▶ [To be done]
Wherever "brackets" appears in a line, list that line.

▶ [Data extract]

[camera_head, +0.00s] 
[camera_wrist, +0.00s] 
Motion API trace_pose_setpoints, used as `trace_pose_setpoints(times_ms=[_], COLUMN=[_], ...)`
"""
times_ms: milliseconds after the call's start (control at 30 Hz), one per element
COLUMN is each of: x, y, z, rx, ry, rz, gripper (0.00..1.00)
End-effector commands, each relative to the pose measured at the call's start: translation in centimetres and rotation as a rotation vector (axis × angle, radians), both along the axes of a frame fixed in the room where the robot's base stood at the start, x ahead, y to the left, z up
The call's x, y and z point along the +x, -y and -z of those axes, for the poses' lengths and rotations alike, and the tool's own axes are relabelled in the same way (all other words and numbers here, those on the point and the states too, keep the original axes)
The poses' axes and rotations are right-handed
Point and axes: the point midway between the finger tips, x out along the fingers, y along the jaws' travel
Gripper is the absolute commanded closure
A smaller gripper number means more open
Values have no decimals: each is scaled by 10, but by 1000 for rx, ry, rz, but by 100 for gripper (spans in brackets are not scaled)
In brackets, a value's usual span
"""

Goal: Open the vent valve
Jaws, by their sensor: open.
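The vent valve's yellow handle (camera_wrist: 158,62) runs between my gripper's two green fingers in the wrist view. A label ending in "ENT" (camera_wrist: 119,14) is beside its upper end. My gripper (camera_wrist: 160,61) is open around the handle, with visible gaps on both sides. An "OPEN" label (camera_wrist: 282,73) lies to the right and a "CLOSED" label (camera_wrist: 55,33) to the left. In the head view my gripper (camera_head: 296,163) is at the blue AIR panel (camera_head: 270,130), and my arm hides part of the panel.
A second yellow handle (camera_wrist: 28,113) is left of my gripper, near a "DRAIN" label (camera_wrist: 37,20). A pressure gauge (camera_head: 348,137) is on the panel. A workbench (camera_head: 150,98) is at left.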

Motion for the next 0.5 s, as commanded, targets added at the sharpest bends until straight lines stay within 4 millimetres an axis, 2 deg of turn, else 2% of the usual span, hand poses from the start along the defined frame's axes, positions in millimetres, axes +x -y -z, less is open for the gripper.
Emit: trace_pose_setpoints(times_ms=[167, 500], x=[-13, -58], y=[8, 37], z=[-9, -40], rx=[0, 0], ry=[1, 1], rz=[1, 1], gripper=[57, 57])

▶ [Solution to this exercise]
Values have no decimals: each is scaled by 10, but by 1000 for rx, ry, rz, but by 100 for gripper (spans in brackets are not scaled)
In brackets, a value's usual span

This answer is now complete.